→ Exercise: Search the listing below for the word "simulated" and copy each line that holds it.

**** Records provided ****

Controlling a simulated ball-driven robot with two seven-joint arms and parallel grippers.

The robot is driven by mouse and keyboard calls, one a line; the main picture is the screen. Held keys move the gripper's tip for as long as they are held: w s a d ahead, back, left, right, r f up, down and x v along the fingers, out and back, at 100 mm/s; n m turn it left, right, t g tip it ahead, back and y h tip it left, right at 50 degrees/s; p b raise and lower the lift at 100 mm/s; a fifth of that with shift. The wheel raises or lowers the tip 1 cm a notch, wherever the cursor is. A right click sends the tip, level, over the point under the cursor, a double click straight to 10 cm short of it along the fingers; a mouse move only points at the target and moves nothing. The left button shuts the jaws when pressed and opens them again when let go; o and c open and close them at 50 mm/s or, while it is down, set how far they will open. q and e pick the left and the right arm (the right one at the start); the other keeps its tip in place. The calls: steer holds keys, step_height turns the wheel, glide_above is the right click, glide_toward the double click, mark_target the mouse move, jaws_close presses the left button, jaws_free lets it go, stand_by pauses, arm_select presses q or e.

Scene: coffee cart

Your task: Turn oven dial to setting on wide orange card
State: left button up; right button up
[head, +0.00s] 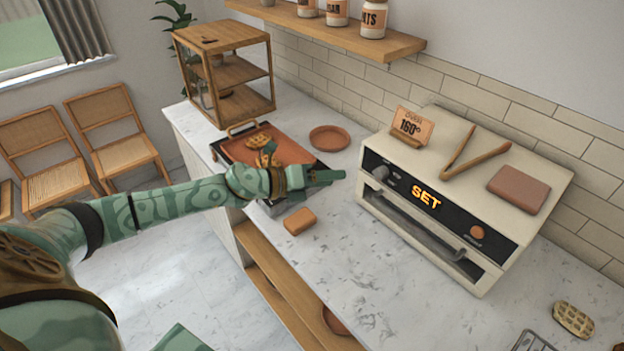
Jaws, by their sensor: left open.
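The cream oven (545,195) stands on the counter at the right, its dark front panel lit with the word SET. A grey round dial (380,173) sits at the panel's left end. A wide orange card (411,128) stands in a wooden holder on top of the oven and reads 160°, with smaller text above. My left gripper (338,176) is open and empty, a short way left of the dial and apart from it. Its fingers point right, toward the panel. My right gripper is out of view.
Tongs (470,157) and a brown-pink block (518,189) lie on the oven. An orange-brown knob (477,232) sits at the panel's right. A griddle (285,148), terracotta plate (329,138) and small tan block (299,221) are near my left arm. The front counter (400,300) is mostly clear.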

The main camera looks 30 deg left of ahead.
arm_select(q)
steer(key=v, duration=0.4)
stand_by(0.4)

****
**** Records provided ****

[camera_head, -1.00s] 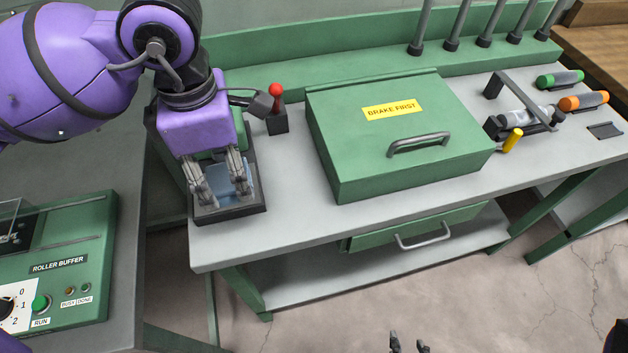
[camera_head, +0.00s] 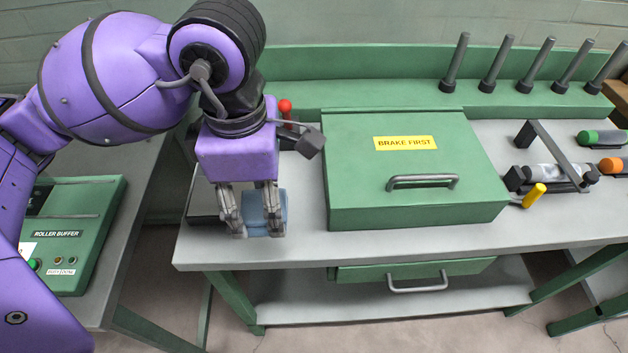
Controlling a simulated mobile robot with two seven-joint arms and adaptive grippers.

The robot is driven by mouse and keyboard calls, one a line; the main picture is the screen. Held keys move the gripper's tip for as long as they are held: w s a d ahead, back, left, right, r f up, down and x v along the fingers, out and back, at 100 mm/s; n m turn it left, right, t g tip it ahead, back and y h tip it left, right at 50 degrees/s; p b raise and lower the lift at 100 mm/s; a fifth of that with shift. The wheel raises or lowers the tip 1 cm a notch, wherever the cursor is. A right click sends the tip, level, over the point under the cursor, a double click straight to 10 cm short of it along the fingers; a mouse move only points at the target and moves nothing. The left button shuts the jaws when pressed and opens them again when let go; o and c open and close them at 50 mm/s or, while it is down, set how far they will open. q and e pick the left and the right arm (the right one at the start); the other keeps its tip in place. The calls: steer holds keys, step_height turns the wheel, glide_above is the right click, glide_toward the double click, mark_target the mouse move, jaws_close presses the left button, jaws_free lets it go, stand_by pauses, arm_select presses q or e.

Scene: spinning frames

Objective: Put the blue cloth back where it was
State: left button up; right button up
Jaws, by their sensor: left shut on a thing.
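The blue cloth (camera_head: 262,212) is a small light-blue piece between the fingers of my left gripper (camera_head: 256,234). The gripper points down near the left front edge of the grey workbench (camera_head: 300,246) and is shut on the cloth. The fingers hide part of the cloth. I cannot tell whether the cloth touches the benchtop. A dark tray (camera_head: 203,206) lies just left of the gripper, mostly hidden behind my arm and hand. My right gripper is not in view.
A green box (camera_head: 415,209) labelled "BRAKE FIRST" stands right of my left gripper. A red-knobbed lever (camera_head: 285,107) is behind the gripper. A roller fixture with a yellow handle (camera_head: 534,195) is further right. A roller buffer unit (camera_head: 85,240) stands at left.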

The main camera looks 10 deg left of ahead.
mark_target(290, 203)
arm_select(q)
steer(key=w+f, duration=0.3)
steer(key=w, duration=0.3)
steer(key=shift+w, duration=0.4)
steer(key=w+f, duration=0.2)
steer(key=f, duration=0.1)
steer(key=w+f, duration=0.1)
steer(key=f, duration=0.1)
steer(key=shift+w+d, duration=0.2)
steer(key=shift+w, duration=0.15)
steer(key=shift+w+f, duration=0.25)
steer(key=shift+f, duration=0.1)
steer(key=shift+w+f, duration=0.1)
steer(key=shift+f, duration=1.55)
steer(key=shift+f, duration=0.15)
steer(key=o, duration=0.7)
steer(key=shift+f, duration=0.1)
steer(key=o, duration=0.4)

****

→ Response:
Controlling a simulated ball-driven robot with two seven-joint arms and parallel grippers.
Controlling a simulated mobile robot with two seven-joint arms and adaptive grippers.

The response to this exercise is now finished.